WHAT IS EXPECTED -
Listed below are entries; give the number of lines among them that include "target", and only that number.

DATA RECORDS -
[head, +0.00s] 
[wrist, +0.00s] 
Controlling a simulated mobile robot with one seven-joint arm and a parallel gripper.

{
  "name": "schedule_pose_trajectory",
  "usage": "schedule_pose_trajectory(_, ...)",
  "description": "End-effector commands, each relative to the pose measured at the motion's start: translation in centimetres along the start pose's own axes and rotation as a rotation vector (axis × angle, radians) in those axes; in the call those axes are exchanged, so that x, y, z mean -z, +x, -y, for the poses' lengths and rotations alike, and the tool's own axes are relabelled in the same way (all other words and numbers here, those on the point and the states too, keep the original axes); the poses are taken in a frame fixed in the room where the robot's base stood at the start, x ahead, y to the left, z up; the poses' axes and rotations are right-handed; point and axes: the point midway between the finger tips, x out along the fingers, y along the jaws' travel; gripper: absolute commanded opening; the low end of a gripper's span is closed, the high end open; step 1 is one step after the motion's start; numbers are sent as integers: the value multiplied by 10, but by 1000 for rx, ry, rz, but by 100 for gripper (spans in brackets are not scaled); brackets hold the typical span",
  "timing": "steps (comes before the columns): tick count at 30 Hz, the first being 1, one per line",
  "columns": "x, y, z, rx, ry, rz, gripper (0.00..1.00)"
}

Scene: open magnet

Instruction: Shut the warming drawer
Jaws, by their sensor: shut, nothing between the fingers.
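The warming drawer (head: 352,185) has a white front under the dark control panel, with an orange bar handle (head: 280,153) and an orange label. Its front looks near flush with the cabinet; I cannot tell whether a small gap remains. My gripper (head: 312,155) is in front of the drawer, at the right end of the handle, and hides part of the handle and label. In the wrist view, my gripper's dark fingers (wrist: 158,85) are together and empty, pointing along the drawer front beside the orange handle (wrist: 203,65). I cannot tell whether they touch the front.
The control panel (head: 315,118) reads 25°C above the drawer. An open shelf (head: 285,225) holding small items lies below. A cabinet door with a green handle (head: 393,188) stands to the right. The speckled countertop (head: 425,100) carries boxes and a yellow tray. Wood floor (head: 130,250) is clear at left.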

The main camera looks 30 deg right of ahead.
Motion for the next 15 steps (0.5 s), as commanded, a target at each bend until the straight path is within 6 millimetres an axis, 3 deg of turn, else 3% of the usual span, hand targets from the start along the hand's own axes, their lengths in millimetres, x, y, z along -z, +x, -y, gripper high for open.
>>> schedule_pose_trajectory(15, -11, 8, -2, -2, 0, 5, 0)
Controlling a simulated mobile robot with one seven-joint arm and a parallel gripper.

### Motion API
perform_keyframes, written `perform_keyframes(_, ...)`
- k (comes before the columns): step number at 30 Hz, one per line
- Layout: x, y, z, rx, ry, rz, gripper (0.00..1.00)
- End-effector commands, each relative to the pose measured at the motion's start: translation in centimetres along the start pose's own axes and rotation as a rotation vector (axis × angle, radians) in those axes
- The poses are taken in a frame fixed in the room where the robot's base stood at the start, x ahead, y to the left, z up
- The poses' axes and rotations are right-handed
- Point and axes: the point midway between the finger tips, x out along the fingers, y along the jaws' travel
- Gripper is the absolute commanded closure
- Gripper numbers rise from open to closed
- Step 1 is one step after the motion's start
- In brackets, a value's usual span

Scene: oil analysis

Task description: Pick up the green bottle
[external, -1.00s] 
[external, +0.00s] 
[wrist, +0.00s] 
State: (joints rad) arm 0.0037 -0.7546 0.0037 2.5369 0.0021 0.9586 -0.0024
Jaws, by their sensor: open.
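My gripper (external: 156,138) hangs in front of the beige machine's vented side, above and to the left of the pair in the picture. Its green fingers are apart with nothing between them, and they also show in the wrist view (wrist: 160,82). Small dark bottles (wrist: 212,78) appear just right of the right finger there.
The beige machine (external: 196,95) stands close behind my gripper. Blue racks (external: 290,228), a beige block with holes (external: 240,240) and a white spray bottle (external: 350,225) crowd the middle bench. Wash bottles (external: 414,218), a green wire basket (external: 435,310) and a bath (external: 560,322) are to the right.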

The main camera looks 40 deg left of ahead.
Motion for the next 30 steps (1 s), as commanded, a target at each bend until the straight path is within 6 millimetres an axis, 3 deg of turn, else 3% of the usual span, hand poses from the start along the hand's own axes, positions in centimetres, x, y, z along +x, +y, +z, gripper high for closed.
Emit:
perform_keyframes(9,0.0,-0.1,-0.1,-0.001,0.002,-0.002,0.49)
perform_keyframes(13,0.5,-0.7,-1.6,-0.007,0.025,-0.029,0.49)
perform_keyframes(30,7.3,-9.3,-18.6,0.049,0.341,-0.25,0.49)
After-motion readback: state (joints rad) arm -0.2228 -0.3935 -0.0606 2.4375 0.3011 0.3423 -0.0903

TASK RESULT -
2